[Records]
**********

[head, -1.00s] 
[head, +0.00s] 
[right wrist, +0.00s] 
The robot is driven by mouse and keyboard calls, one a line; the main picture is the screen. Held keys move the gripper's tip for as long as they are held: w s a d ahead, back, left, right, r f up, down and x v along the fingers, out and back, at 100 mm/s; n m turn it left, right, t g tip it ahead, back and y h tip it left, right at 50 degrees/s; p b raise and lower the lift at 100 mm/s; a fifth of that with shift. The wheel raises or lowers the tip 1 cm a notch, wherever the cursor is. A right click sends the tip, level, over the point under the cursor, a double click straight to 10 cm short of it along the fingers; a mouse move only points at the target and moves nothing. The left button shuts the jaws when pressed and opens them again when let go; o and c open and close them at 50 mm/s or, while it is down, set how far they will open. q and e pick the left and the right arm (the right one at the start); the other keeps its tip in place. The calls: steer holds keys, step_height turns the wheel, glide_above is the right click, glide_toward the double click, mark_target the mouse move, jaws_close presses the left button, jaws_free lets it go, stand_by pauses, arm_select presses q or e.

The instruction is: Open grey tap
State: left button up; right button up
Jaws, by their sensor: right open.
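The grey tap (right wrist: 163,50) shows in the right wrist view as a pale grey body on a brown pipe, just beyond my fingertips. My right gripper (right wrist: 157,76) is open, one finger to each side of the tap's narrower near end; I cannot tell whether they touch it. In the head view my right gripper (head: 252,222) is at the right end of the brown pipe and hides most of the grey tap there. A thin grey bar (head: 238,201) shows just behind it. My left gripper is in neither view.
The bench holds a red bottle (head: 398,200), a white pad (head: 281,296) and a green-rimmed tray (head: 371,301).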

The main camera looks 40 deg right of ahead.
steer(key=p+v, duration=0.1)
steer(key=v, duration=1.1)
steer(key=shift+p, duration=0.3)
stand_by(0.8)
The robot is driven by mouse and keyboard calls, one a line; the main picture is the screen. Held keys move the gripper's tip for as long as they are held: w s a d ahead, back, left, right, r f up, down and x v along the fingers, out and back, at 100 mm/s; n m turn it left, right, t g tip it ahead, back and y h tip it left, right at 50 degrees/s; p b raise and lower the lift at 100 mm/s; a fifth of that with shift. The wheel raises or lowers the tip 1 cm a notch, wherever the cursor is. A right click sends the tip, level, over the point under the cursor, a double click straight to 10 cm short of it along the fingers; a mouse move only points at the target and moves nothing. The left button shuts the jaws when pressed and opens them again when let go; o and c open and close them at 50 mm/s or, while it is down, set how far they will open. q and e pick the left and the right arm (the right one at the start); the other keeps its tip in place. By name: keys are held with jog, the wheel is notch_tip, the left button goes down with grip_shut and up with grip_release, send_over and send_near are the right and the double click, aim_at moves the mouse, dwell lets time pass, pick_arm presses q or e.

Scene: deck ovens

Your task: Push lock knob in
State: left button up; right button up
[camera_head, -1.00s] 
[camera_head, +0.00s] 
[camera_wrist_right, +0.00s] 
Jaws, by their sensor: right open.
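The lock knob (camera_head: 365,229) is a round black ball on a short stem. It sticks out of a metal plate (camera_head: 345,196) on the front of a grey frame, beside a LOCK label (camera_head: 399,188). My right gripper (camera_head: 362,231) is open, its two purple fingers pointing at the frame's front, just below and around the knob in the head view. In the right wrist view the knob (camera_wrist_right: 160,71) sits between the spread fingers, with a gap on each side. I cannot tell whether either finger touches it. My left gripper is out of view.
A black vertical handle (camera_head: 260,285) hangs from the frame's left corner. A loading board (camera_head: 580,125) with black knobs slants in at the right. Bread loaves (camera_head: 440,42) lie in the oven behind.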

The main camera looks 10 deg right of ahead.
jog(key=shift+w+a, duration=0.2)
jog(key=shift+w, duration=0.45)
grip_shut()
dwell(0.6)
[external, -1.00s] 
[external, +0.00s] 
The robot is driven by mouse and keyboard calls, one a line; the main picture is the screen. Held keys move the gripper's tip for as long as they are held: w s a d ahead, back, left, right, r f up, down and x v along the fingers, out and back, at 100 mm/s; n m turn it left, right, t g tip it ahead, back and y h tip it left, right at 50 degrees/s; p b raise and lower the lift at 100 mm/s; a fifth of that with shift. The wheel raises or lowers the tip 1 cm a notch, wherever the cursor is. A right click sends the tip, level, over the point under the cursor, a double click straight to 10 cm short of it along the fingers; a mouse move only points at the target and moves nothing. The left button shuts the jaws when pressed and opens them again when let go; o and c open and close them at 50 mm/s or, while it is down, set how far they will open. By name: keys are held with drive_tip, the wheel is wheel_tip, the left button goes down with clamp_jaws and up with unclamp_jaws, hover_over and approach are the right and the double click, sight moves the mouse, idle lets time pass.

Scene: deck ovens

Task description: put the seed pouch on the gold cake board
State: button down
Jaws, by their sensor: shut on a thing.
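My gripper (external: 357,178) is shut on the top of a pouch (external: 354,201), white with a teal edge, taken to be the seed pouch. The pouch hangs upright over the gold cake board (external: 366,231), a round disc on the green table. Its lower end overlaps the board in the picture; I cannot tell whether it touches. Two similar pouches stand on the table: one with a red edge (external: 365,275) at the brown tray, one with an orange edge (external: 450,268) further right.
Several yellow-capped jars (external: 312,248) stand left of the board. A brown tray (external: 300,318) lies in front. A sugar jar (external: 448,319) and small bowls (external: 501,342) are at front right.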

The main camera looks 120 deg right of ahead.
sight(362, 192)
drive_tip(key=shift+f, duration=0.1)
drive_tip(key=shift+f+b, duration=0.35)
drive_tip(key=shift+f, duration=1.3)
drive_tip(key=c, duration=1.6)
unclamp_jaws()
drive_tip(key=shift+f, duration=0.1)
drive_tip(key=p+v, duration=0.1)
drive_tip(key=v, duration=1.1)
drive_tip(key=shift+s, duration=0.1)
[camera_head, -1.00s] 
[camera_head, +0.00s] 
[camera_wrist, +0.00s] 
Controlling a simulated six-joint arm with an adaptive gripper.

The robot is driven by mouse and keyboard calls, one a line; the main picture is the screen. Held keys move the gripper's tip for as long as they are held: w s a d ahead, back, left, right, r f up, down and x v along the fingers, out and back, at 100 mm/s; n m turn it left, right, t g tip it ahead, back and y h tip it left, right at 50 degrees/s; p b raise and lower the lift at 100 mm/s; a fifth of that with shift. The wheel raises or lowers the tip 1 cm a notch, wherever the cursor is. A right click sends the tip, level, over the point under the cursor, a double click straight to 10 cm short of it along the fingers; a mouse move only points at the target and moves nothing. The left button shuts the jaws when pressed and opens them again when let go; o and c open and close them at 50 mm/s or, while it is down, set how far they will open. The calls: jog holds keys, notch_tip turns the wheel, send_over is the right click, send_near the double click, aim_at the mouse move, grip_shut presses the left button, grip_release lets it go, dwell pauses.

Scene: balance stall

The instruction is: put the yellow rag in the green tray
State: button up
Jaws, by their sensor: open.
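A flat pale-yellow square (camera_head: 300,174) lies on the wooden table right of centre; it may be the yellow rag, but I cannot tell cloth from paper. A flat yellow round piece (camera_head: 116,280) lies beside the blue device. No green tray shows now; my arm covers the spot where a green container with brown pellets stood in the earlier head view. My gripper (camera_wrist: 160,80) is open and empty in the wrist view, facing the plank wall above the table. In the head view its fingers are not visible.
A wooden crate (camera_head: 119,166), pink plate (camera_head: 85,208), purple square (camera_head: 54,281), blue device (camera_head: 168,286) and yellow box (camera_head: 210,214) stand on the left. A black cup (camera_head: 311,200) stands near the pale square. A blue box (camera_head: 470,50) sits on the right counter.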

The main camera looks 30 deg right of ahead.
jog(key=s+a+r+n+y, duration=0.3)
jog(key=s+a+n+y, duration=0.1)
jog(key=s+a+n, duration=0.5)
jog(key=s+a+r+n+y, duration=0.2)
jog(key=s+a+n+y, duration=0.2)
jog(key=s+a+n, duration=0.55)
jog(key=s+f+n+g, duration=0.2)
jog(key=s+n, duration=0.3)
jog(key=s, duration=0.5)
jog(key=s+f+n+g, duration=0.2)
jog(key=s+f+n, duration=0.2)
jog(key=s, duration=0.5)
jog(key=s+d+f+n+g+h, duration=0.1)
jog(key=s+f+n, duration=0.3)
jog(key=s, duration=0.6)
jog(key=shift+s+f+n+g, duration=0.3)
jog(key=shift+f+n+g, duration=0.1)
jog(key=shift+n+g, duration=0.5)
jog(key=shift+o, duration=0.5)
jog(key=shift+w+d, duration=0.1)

**********

## REQUIREMENTS
Which lines contain "State"? Copy each of them.

## THE OUTPUT
State: left button up; right button up
State: left button up; right button up
State: button down
State: button up

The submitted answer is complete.